• The exercise:
Lines containing the string "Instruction" are to be collected in full.

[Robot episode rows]

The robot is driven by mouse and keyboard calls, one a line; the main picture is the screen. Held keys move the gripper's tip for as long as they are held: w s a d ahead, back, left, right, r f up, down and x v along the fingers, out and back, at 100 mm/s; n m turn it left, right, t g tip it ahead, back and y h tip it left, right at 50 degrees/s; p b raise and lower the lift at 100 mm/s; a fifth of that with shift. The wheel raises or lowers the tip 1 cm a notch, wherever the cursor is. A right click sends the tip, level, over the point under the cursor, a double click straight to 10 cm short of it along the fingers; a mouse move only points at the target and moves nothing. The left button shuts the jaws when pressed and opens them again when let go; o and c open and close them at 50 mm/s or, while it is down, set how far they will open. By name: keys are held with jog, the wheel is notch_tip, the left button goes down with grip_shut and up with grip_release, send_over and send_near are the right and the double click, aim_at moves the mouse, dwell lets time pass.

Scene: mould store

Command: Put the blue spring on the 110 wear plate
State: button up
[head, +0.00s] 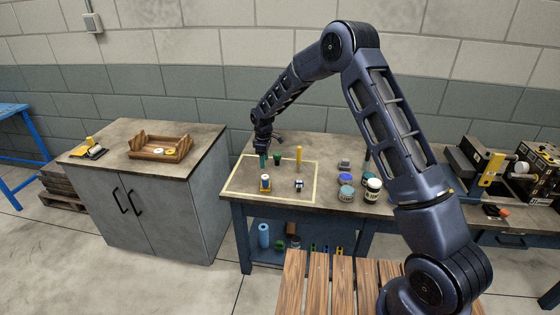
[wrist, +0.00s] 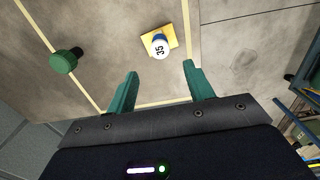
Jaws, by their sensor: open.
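My gripper (head: 263,158) is over the back left part of the taped area on the middle bench. In the wrist view its green fingers (wrist: 160,72) are apart with nothing between them. I cannot tell whether the cylinder is the blue spring. No 110 marking is readable. Another yellow plate-like piece (head: 91,149) lies on the grey cabinet.
Several jars (head: 372,190) stand to the right. A wooden tray (head: 140,154) is on the cabinet. Bare bench lies between the parts.

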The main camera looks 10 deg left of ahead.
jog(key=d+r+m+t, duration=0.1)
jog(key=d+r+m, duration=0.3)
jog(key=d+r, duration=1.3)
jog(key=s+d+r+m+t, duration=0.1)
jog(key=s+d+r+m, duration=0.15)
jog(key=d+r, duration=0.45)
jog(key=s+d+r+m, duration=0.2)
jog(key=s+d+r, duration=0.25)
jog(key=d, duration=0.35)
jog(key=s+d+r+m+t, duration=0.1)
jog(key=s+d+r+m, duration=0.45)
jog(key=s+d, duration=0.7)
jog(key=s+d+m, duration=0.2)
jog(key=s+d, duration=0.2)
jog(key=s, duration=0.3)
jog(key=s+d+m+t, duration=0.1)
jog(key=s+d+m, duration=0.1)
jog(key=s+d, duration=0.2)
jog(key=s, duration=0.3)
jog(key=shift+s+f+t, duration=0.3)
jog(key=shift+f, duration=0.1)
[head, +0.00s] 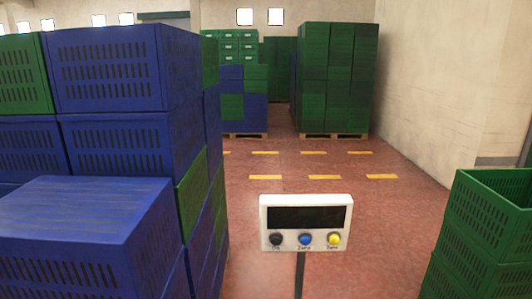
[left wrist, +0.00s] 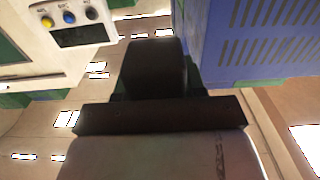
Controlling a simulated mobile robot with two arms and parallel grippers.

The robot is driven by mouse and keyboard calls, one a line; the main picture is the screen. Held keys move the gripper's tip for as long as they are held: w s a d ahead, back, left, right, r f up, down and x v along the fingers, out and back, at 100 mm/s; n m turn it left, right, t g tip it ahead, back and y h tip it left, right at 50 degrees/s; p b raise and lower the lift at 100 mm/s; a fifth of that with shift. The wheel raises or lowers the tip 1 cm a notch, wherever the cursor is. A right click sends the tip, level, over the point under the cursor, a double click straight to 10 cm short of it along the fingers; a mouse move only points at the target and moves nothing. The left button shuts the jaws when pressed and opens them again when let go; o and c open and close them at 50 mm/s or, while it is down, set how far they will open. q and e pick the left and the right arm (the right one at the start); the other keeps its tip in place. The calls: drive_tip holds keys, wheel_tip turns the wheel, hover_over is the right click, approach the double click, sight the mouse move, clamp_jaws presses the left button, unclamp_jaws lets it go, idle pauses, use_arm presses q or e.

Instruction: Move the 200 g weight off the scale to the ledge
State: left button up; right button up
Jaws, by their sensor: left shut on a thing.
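The scale's display box (head: 305,225) stands on a dark post low in the head view, its screen dark, with black, blue and yellow buttons. It also shows upside down at the upper left of the left wrist view (left wrist: 85,35). The scale's plate cannot be made out. My left gripper (left wrist: 155,65) shows as a dark block and crossbar in the left wrist view. It is shut on a thing that it hides. The 200 g weight cannot be made out in either view, and I cannot tell where the ledge is. My right gripper is out of view.
Stacked blue and green crates (head: 95,230) fill the left of the head view. Green crates (head: 490,225) stand at the lower right. Crates on pallets (head: 335,80) stand at the back. Red floor (head: 290,165) lies open between. A blue crate (left wrist: 260,40) is at the wrist view's upper right.

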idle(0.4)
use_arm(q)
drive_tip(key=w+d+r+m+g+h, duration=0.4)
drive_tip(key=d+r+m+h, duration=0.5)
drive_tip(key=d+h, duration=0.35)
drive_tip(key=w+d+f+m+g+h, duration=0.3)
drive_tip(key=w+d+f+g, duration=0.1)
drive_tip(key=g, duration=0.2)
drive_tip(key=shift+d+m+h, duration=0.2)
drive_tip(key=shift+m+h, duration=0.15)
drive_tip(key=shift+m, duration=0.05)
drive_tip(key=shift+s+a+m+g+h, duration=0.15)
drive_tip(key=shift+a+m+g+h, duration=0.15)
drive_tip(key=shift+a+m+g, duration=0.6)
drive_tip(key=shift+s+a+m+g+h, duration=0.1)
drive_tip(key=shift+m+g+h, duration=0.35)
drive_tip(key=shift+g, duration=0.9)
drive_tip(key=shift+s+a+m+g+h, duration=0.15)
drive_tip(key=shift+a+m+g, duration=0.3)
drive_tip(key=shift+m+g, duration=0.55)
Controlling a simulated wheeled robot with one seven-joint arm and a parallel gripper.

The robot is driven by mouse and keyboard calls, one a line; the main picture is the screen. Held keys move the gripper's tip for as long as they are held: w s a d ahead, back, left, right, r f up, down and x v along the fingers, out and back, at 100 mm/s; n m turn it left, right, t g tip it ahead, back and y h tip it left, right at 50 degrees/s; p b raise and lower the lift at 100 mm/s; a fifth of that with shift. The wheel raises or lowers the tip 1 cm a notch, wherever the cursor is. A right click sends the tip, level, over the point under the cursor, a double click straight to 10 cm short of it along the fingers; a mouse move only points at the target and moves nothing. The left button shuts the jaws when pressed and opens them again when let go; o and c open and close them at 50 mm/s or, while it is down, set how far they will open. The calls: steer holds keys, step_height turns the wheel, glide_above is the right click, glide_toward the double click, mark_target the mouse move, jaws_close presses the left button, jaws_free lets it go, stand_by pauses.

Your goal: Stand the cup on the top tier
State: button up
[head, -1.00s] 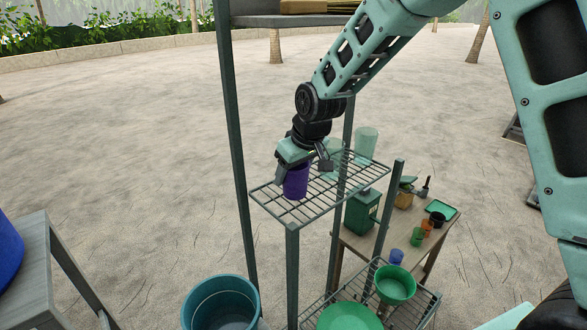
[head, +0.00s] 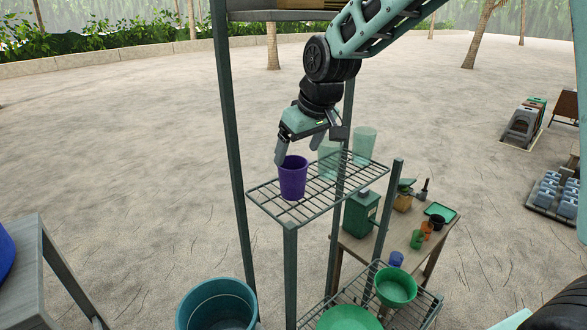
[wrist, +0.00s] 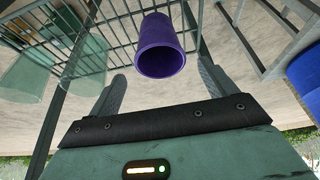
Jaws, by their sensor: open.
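The purple cup (head: 293,180) stands upright on the wire top tier (head: 318,205) of the rack, near its left side. My gripper (head: 308,148) is open just above and behind the cup, apart from it. In the wrist view the cup (wrist: 159,47) lies beyond the two spread fingers (wrist: 160,90), with nothing between them. Two clear greenish glasses, one nearer (head: 329,158) and one farther (head: 364,146), stand behind the cup on the same tier.
Rack posts (head: 232,150) rise around the tier, and a shelf (head: 285,15) sits above. A lower tier holds green bowls (head: 396,287). A wooden table (head: 405,235) with small cups is at the right. A teal bucket (head: 217,305) is at the lower left.

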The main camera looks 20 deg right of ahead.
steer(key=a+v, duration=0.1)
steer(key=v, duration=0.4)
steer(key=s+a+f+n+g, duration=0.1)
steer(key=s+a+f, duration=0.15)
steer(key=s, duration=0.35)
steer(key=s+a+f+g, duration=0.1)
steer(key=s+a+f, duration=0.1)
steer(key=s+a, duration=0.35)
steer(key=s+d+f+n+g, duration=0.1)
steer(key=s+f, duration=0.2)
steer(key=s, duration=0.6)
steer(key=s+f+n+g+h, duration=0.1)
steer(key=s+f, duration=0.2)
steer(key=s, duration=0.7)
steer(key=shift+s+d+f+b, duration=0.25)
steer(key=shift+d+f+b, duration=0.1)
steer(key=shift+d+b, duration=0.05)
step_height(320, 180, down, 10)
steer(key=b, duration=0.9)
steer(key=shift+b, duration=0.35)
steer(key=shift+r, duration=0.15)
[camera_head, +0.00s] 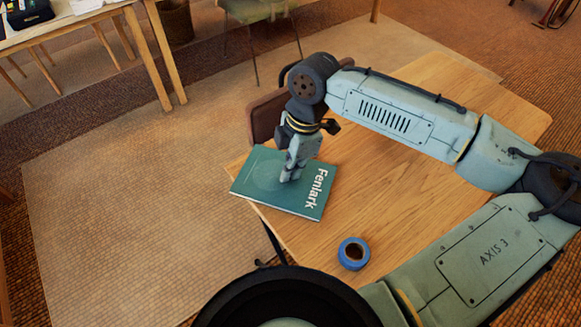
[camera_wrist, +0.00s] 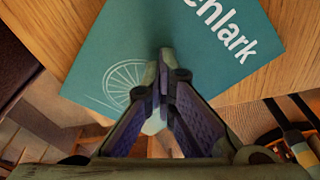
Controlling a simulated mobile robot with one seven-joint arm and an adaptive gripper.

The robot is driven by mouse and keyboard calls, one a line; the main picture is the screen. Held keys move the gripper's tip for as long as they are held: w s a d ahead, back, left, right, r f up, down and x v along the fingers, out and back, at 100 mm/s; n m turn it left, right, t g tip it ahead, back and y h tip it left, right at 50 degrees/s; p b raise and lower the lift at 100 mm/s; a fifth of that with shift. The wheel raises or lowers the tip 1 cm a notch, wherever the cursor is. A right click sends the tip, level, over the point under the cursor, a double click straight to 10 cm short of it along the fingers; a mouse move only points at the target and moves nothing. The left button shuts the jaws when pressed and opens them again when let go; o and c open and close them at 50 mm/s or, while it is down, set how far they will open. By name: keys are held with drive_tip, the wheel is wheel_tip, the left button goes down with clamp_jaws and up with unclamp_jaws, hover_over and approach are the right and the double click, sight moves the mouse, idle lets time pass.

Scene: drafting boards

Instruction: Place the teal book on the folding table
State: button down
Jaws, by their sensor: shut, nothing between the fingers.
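The teal book (camera_head: 265,185), with "Fenlark" in white on its cover, lies flat on a wooden table (camera_head: 390,190), at its left corner. Part of the book sticks out past the table edge. I cannot tell from the frames whether this table folds. My gripper (camera_head: 287,178) points down over the book's cover, its fingers shut and empty. In the wrist view the shut fingertips (camera_wrist: 165,58) are in front of the book (camera_wrist: 200,45), beside its printed wheel drawing. I cannot tell whether they touch the cover.
A blue tape roll (camera_head: 341,254) sits near the table's front edge. A dark brown panel (camera_head: 266,113), perhaps a chair back, stands behind my gripper. Another table (camera_head: 160,50) holding items stands at the upper left, near a green chair (camera_head: 255,10). Open floor lies left of the book.

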• Response to this task:
Instruction: Move the 200 g weight off the scale to the ledge
Instruction: Place the teal book on the folding table

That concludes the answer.